Среди крупнейших поэтов–постсимволистов Ахматова наиболее «классична», так как наиболее ориентирована на другого человека, другую личность. «Есть поэты, которые общаются с культурой, с природой, с Богом — не обязательно через посредство другого. Ахматова же всегда через «ты». «Ты» ей необходимо для выделения гармонии, для осуществления связи с миром. Мандельштам преимущественно, Пастернак исключительно — космоцентричны. У Мандельштама человек присутствует через его дела, культуру. У Пастернака, как отмечала Ахматова, человек начисто отсутствует. В этом отношении Ахматова — полная противоположность Пастернаку, она целиком антропоцентрична…».
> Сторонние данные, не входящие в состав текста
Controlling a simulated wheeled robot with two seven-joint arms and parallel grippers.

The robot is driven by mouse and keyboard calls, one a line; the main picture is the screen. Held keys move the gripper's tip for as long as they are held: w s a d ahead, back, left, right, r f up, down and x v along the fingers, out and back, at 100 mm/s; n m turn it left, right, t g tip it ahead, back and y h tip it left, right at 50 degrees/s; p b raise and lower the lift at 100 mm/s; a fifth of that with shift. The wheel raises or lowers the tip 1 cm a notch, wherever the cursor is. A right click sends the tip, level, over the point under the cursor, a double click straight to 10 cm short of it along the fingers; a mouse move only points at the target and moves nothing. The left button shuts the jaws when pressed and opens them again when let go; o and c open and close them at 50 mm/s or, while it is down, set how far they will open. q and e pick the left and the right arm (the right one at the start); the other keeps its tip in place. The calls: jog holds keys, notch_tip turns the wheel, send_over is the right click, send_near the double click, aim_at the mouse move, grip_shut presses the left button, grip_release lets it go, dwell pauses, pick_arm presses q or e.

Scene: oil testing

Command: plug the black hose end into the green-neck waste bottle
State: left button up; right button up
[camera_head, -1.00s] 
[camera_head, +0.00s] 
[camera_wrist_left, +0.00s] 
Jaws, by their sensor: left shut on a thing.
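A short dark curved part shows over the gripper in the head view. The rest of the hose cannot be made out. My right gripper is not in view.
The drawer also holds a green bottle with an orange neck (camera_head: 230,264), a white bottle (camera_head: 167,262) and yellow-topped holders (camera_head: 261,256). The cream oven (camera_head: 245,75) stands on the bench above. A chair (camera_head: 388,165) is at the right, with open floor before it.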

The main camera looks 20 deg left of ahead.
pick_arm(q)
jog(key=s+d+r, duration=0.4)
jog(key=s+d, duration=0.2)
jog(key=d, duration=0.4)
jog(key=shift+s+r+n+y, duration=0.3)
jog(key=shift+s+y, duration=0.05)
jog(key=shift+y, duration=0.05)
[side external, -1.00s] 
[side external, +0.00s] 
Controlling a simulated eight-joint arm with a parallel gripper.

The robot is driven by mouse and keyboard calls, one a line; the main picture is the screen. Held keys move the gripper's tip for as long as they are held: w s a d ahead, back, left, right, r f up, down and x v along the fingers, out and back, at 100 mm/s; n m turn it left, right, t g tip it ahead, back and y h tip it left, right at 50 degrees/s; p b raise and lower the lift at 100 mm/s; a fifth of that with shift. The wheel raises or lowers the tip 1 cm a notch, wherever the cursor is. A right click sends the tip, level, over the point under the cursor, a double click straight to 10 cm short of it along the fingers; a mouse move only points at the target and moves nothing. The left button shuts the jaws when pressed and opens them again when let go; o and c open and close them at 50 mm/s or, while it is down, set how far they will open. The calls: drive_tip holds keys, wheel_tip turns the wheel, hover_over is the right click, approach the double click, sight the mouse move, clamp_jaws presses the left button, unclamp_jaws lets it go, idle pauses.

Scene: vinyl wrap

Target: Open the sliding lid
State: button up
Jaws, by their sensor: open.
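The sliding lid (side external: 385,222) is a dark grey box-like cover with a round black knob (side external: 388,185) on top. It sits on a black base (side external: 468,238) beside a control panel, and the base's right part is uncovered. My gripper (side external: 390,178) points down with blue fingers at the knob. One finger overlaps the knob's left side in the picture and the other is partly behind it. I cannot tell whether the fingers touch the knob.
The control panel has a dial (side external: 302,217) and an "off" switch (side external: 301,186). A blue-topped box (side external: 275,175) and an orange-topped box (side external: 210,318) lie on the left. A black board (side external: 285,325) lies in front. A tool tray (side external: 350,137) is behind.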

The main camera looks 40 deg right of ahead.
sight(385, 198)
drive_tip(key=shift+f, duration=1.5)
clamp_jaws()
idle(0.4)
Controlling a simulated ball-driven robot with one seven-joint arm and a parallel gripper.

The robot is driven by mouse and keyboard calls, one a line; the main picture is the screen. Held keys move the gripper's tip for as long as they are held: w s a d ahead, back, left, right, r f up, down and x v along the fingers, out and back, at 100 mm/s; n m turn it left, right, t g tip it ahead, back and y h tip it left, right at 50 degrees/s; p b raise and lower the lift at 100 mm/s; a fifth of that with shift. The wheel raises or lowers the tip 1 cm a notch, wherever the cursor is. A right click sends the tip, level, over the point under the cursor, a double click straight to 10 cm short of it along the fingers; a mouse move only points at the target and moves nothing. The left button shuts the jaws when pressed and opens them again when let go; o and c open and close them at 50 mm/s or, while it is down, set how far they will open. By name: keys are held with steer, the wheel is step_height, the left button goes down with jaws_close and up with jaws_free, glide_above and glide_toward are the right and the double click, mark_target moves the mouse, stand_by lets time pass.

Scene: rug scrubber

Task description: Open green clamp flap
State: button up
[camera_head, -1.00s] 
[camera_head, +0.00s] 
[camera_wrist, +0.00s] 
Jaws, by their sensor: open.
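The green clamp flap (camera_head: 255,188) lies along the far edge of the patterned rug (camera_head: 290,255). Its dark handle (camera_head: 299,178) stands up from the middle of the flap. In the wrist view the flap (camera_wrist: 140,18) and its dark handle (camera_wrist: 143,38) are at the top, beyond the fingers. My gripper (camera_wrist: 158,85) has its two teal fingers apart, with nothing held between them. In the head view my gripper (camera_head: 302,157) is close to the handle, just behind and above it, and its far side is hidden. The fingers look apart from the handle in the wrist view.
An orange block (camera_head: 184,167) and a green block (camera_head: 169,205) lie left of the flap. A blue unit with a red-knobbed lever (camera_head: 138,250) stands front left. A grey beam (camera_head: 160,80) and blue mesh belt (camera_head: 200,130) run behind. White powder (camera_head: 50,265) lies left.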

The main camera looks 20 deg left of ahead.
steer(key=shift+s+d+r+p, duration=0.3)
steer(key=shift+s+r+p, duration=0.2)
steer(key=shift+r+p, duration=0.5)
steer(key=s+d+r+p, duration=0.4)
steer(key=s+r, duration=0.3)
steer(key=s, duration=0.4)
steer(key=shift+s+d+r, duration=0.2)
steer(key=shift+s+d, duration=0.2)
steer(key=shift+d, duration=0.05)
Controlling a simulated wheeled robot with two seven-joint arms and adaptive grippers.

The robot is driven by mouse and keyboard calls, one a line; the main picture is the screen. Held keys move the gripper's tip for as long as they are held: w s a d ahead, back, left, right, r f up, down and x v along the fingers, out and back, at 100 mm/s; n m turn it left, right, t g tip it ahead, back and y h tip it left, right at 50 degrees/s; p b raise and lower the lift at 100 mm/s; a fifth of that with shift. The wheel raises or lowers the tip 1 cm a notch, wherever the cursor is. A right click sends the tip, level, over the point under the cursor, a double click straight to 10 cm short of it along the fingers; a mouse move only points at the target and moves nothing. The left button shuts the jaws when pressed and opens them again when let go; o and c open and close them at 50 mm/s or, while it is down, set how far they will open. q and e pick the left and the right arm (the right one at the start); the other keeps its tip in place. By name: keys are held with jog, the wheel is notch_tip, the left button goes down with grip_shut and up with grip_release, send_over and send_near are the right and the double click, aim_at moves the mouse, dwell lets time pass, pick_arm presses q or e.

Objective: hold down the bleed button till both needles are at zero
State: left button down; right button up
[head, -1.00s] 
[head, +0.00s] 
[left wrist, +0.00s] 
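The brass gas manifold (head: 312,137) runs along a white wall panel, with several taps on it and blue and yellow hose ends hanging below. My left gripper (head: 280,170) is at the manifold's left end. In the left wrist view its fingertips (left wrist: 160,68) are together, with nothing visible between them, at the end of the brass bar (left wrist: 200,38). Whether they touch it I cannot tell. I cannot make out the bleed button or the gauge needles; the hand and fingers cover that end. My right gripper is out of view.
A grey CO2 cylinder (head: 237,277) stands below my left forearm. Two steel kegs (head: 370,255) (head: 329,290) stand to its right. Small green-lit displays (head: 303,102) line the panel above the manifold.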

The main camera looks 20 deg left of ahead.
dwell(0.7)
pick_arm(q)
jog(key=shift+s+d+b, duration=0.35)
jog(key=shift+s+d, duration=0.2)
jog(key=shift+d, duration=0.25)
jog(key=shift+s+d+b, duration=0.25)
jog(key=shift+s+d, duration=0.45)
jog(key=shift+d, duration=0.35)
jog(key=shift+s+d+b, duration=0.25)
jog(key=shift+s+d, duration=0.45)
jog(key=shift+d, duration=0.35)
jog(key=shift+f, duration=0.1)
В толпе участвовавших 2 июня 1960г. в похоронах Б.Л. Пастернака чей–то «голос негромко сказал:

— Вот и умер последний великий русский поэт.

— Нет, еще один остался.

Я ждала, холодея, не оборачиваясь, — записывает Л.К. Чуковская.

— Анна Ахматова».

А в 1966 г. Н.А. Струве откликнулся на смерть Ахматовой так: «Не только «умолк неповторимый голос», до последних дней вносивший в мир… тайную силу гармонии, с ним завершила свой круг и вся неповторимая русская культура, просуществовав от первых песен Пушкина до последних песен Ахматовой ровно полтораста лет».

Подобной оценки впоследствии, тридцать лет спустя, удостоится лишь один поэт, в молодости поддержанный и благословленный Ахматовой, — И.А. Бродский.

 

В.В. Набоков

 

Владимир Владимирович Набоков (10/22.IV. 1899, Петербург — 2.VII.1977, Монтре, Швейцария) оставил Россию в 1919 г., совсем еще молодым человеком. Для семьи будущего писателя, принадлежащей к древнему дворянскому роду и высшему петербургскому обществу, представлявшей цвет русской аристократии, жизнь в большевистской России была просто невозможна. Его отец Владимир Дмитриевич, юрист по образованию, человек, занимавший важные государственные посты, либерал по политическим убеждениям, даже прослывший «красным» среди особых консерваторов, один из лидеров конституционно–демократической партии, погиб уже позже, в эмиграции, в 1922 г., заслонив собой лидера кадетов Милюкова от пули убийцы, тоже русского эмигранта, монархиста. Отец на всю жизнь остался для Набокова идеалом — воплощением всех лучших черт, вообще мыслимых в человеческой личности. Он был единственным из всех живших или живущих, о котором писатель отзывался без иронии или снисхождения.

Эмиграция, вероятно, не была для Набокова такой страшной трагедией, как для большинства русских, — сказалось его космополитическое воспитание, европейское образование, свободное владение несколькими языками — и отсутствие глубокой внутренней связи с родиной, которую несли в себе старшие писатели–эмигранты — Бунин, Шмелев, Зайцев — или же ровесники, как Г. Газданов. Благодаря англоманству Владимира Дмитриевича английский Набоков знал как свой родной язык. Он вспоминал, как отец с ужасом выяснил однажды, что его маленький сын не знает некоторых русских слов, но свободно обходится их английским эквивалентом, — тут же была нанята русская гувернантка, обучавшая русского мальчика, живущего в России, русскому языку!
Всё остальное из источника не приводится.